Certains ont une vraie envie d’accompagner le développement du foot féminin, d’autres sont obligés par les statuts des fédérations
Sur le plan sportif, peu de conséquences sont à craindre selon l’ancienne joueuse de l’équipe de France, pour qui les joueuses sont assez entourées pour garder la forme : "Ne pas reprendre, ça a surtout un impact pour Metz et l’OM, qui ont mis de l’argent dans leurs sections féminines et qui redescendent en Ligue 2. Cela fait mal à l’image de ces clubs. Sinon, c’est une chance pour l’OL parce que l’effectif du PSG avait peut-être les qualités pour venir détrôner la suprématie lyonnaise cette saison". Jean-Michel Aulas a d’ailleurs peu communiqué sur le sujet, ce qui ne remet pas en cause la sincérité de l’engagement du président lyonnais dans le football féminin. En revanche, l’absence de lutte pour la reprise des championnats féminins européens pose la question de l’engagement d'autres grands clubs.

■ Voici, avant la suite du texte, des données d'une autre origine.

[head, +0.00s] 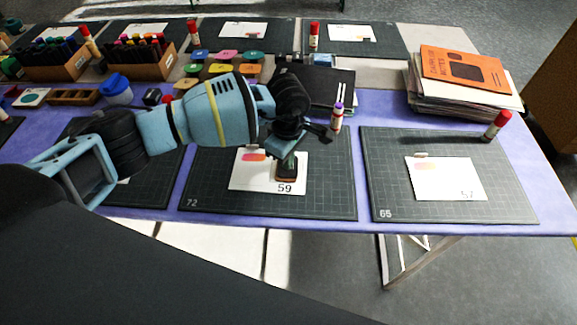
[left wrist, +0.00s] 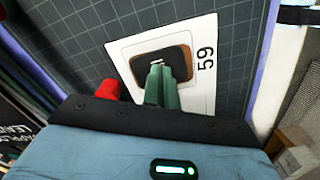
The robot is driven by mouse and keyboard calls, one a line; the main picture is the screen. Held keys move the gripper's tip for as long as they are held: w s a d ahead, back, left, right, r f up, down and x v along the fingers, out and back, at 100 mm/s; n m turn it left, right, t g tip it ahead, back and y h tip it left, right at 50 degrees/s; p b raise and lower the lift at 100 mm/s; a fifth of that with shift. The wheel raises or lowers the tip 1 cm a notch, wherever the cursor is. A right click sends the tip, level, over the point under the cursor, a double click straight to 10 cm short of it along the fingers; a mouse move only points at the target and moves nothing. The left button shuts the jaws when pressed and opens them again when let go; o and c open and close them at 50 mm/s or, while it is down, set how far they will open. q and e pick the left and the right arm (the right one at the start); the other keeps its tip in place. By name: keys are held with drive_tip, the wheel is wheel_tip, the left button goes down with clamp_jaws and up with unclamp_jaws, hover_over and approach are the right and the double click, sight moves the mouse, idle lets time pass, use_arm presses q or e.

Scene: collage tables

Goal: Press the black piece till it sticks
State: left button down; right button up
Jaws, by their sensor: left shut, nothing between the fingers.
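A white card (head: 240,184) marked 59 lies on the dark cutting mat marked 72; it also shows in the left wrist view (left wrist: 203,30). A black piece with a brown edge (head: 287,179) lies flat on the card, right of a pink-orange patch (head: 255,157). In the left wrist view the black piece (left wrist: 182,66) is partly hidden by my fingers. My left gripper (head: 289,162) is shut and empty, pointing down over the piece, with its tips at or very near its surface; I cannot tell whether they touch. My right gripper is out of view.
A glue stick (head: 337,118) stands behind the mat, close to my left gripper. Another mat (head: 385,170) with a card (head: 448,178) and a red-capped glue stick (head: 497,125) is at right. A stack of papers (head: 465,100) stands behind it. Marker boxes (head: 140,68) stand at back left.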

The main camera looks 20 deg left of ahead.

Pour Marinette Pichon, "certains ont une vraie envie d’accompagner le développement du foot féminin, d’autres sont obligés par les statuts des fédérations. Pour faire le tri, il n’y a qu’à voir les clubs qui ont poussé pour une reprise des championnats féminins ou pas". Du côté du syndicat Union Sport & Cycle, Virgile Caillet relativise. "A la décharge des clubs pros, il y a une gestion des priorités. Or, pour la survie économique d’un club, l’équipe masculine est aujourd’hui bien plus vitale". Selon lui, cette même gestion des priorités explique aussi pourquoi le championnat féminin allemand a repris plusieurs semaines après celui des hommes. Pour conclure, Marinette Pichon rassure : "La très bonne chose, c’est que les fédérations ont fait des plans d’aide pour accompagner ce retour à la compétition du foot féminin. Ca, ça prouve qu’on considère le foot féminin au niveau des instances, au moins".